Where a line holds the word "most", copy that line.

━━━ Supplied material ━━━

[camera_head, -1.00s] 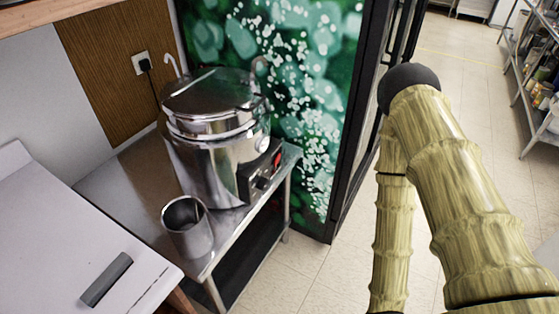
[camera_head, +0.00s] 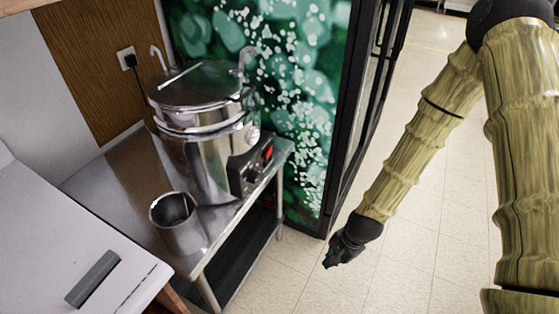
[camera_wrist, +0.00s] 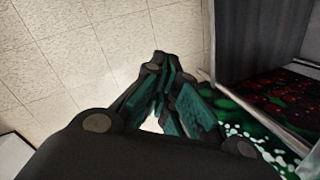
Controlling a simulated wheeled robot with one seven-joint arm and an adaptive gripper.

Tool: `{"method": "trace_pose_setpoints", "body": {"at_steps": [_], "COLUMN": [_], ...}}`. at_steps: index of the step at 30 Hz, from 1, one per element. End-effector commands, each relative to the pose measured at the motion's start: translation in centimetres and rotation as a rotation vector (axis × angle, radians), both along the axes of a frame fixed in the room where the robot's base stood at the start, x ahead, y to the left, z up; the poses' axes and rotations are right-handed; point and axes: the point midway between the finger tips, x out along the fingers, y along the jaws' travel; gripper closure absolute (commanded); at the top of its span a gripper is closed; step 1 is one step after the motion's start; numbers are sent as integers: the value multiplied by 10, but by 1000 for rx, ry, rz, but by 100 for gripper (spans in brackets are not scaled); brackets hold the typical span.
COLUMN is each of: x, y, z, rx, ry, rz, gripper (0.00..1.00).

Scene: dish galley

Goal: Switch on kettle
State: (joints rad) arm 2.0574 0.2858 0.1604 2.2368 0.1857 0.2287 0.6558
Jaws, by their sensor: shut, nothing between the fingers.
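The kettle (camera_head: 198,152) is a large shiny metal pot with a lid and two upright hook handles. It stands on a steel table. A dark control box (camera_head: 251,166) with a red lit-looking part and a knob sits on its right front side. My gripper (camera_head: 329,264) is to the right of the table, apart from the kettle, over the tiled floor. In the wrist view my gripper (camera_wrist: 160,62) has its dark and teal fingers together, with nothing held. The kettle is not clearly visible in the wrist view.
A metal cup (camera_head: 176,222) stands on the steel table (camera_head: 112,182) in front of the kettle. A white counter (camera_head: 70,240) is at the left. A green patterned panel (camera_head: 290,90) and a black-framed door (camera_head: 352,120) stand behind. The tiled floor (camera_head: 400,260) is open at the right.

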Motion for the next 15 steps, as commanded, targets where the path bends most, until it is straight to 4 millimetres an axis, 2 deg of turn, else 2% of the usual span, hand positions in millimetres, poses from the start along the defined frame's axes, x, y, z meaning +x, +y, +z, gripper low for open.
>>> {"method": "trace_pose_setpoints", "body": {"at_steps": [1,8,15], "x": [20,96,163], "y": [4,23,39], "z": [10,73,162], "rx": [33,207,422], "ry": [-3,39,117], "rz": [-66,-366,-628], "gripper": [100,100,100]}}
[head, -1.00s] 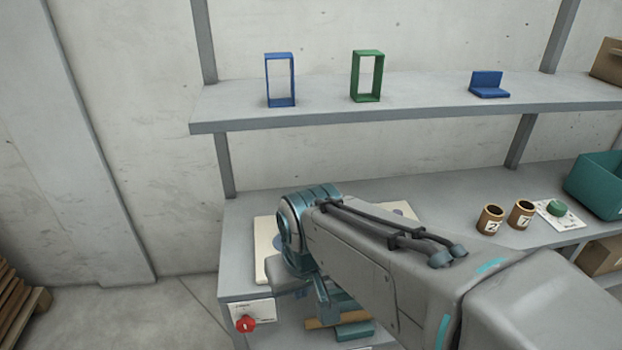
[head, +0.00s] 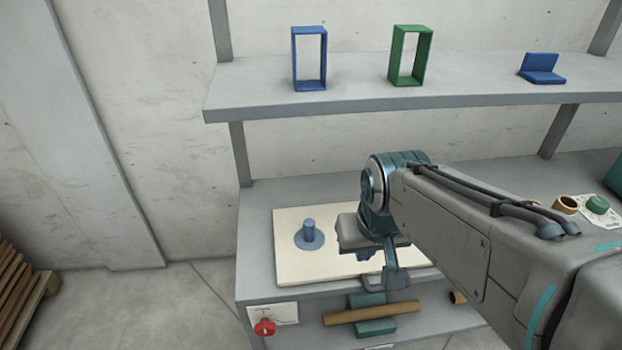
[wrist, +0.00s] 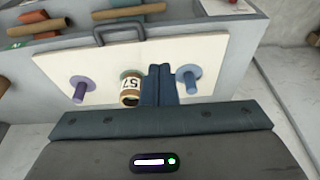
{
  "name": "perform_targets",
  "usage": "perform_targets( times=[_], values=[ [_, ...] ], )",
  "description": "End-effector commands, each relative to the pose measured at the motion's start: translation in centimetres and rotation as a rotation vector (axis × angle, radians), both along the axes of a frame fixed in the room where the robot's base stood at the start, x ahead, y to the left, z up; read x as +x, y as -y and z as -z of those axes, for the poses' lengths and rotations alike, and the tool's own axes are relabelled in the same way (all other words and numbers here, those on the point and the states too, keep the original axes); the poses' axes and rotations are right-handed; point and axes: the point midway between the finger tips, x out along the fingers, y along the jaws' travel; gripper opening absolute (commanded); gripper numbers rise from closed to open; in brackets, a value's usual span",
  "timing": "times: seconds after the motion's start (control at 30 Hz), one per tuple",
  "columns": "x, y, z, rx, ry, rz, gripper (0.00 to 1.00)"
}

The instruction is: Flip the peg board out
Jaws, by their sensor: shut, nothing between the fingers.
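The peg board (head: 290,268) is a cream panel lying flat on the lower shelf. A blue peg on a round base (head: 309,236) stands on its left part. A dark grey handle (wrist: 103,33) is at the board's edge. My gripper (wrist: 159,69) is shut and empty, its fingers over the board beside the spool. In the head view my arm hides the board's right part.
A brown tube (head: 372,312) lies across teal supports below the board. The upper shelf (head: 400,88) overhangs behind.

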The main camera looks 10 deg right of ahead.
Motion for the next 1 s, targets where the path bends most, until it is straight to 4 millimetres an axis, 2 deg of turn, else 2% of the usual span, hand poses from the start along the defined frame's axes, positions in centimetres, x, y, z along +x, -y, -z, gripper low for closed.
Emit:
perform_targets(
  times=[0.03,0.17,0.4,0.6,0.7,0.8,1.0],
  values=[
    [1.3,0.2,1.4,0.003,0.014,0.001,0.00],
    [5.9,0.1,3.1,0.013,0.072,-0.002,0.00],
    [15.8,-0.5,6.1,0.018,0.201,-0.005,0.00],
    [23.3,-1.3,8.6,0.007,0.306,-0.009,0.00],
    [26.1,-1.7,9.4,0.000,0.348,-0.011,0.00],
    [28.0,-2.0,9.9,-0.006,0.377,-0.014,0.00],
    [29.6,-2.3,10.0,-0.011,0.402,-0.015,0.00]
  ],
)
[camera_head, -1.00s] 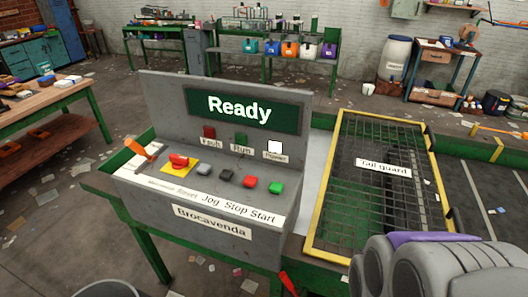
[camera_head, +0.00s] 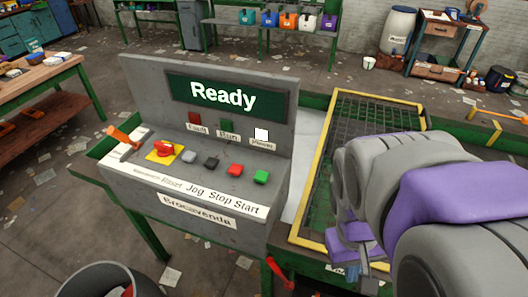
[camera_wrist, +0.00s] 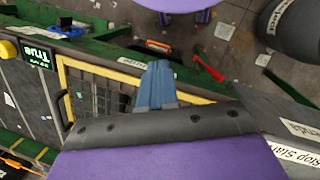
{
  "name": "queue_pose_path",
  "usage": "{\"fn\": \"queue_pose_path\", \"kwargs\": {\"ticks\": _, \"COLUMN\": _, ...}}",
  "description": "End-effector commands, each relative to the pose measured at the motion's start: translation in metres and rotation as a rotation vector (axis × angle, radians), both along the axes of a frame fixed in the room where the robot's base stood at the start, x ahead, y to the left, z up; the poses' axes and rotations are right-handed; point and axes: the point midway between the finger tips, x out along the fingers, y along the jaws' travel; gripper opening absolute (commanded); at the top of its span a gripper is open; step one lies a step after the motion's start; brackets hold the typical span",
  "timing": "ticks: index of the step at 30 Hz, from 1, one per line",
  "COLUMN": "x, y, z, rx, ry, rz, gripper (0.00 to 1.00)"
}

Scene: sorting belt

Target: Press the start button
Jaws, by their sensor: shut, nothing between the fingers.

━━━

# Response for this exercise
Motion for the next 15 steps, as commanded, targets where the path bends most, until it is straight to 4 millimetres an axis, 2 deg of turn, else 2% of the usual span, hand positions in millimetres, poses from the start along the defined frame's axes, x, y, z meaning +x, +y, +z, gripper low for open.
Motion for the next 1 s, targets where the path bends most, until it is straight to 4 millimetres an axis, 2 deg of turn, else 2% of the usual span, hand poses from the start along the defined frame's axes, positions in centimetres, x, y, z along +x, -y, -z, gripper low for closed.

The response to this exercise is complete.